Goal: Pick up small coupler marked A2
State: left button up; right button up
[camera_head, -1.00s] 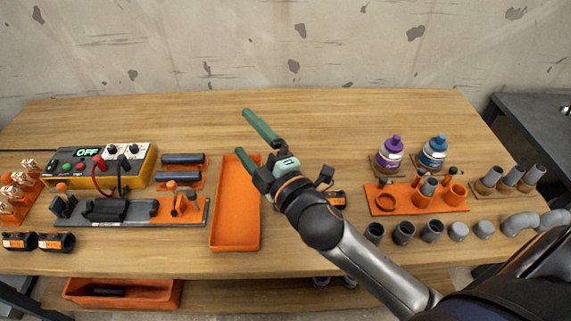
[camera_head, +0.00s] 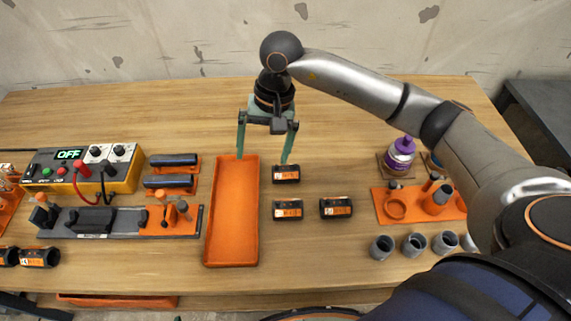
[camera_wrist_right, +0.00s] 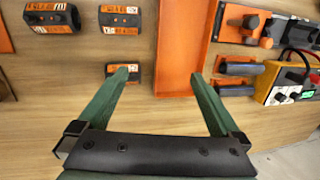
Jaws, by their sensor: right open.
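Three small black couplers with orange labels are right of the orange tray: one at the back (camera_head: 286,174), one in front of it (camera_head: 288,209), and one to the right (camera_head: 336,207). Their marks are too small to read, so I cannot tell which is A2. My right gripper (camera_head: 263,158) is open and empty, pointing down above the tray's back end. Its right finger overlaps the back coupler in the head view. In the right wrist view, a finger of the gripper (camera_wrist_right: 159,77) partly hides that coupler (camera_wrist_right: 112,69). My left gripper is not in view.
The orange tray (camera_head: 231,220) is empty. Left of it are black cylinders in orange holders (camera_head: 172,181) and a control box reading OFF (camera_head: 82,168). An orange rack (camera_head: 396,208), grey pipe pieces (camera_head: 413,244) and a purple-capped bottle (camera_head: 400,152) stand right.

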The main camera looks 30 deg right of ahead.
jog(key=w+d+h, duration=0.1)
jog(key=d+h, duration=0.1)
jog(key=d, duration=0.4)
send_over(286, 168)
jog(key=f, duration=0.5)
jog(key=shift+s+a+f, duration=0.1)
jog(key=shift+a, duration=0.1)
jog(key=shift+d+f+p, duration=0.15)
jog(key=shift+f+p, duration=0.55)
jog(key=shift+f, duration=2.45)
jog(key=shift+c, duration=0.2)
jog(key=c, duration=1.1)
==========
Output each line exactly; omit every picture.

Output for this task:
Goal: Pick up small coupler marked A2
State: left button up; right button up
[camera_head, -1.00s] 
[camera_head, +0.00s] 
[camera_wrist_right, +0.00s] 
Jaws, by their sensor: right open.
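Three small black couplers with orange labels are right of the orange tray: one at the back (camera_head: 286,174), one in front of it (camera_head: 288,209), and one to the right (camera_head: 336,207). Their marks are too small to read, so I cannot tell which is A2. My right gripper (camera_head: 263,158) is open and empty, pointing down above the tray's back end. Its right finger overlaps the back coupler in the head view. In the right wrist view, a finger of the gripper (camera_wrist_right: 159,77) partly hides that coupler (camera_wrist_right: 112,69). My left gripper is not in view.
The orange tray (camera_head: 231,220) is empty. Left of it are black cylinders in orange holders (camera_head: 172,181) and a control box reading OFF (camera_head: 82,168). An orange rack (camera_head: 396,208), grey pipe pieces (camera_head: 413,244) and a purple-capped bottle (camera_head: 400,152) stand right.

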The main camera looks 30 deg right of ahead.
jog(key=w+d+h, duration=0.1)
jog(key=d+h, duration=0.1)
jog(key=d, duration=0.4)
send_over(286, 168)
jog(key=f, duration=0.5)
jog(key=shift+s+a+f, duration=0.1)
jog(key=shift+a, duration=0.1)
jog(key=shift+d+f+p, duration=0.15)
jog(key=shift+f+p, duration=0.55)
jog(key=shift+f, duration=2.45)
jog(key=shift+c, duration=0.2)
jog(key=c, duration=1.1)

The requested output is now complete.